Directions:
Filter the records below and copy every line containing the word "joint".

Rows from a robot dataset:
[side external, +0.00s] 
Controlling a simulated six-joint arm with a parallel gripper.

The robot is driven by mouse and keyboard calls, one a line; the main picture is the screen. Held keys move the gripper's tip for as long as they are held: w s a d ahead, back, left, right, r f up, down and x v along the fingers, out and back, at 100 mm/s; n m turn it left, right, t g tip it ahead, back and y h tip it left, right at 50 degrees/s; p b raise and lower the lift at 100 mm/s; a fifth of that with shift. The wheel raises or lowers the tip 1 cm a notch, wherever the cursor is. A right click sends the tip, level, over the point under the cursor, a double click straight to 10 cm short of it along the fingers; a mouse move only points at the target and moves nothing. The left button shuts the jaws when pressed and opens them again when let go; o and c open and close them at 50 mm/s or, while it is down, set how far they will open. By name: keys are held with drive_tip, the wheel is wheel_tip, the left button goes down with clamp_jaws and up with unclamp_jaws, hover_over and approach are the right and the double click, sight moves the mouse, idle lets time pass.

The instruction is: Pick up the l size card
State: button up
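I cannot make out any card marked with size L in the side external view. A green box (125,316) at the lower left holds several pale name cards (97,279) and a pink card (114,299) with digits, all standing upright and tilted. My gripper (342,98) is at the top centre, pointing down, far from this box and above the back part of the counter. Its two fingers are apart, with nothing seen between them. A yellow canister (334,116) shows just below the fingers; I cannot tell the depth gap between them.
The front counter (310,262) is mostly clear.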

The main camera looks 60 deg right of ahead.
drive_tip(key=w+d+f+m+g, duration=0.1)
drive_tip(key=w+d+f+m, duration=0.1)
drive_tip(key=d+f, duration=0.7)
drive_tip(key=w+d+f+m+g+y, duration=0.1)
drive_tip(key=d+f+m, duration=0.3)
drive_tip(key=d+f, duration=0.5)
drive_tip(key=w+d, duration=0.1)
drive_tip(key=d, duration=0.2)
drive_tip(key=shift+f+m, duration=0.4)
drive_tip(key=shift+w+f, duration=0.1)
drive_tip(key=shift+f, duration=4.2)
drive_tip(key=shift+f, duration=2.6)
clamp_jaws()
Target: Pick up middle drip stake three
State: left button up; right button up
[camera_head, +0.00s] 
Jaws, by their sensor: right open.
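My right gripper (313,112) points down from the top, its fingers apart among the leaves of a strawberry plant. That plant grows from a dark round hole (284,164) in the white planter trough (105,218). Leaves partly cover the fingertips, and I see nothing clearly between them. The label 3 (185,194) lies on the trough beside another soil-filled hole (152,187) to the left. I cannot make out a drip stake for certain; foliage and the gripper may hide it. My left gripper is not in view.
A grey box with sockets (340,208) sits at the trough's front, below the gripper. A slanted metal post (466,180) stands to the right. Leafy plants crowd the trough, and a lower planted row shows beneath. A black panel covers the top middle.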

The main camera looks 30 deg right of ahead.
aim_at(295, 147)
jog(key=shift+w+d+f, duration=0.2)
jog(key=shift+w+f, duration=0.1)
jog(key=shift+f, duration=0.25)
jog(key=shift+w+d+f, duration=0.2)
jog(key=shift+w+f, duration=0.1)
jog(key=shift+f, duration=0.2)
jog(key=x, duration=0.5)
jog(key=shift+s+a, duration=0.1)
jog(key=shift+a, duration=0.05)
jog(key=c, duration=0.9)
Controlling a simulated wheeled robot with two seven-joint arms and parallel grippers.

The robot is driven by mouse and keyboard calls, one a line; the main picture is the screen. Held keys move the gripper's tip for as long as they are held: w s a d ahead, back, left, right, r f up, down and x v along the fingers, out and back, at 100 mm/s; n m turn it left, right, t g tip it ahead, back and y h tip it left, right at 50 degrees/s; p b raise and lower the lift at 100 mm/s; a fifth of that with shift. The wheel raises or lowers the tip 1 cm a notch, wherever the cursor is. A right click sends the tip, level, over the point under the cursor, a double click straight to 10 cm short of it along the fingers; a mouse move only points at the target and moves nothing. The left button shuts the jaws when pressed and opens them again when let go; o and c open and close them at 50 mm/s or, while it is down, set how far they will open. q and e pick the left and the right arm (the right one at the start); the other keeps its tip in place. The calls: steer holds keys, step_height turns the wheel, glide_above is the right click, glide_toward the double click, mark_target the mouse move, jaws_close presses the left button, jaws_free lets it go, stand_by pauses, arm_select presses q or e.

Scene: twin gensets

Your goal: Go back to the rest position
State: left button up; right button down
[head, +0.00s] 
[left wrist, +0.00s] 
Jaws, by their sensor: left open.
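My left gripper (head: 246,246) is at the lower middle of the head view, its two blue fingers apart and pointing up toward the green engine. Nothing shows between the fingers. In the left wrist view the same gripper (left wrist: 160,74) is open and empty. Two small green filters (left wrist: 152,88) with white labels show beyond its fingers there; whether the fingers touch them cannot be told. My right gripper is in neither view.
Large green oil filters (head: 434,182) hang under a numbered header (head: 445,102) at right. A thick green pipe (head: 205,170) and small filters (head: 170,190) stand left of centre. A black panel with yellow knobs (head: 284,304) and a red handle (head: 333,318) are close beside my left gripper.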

Response:
Controlling a simulated six-joint arm with a parallel gripper.
Controlling a simulated wheeled robot with two seven-joint arms and parallel grippers.

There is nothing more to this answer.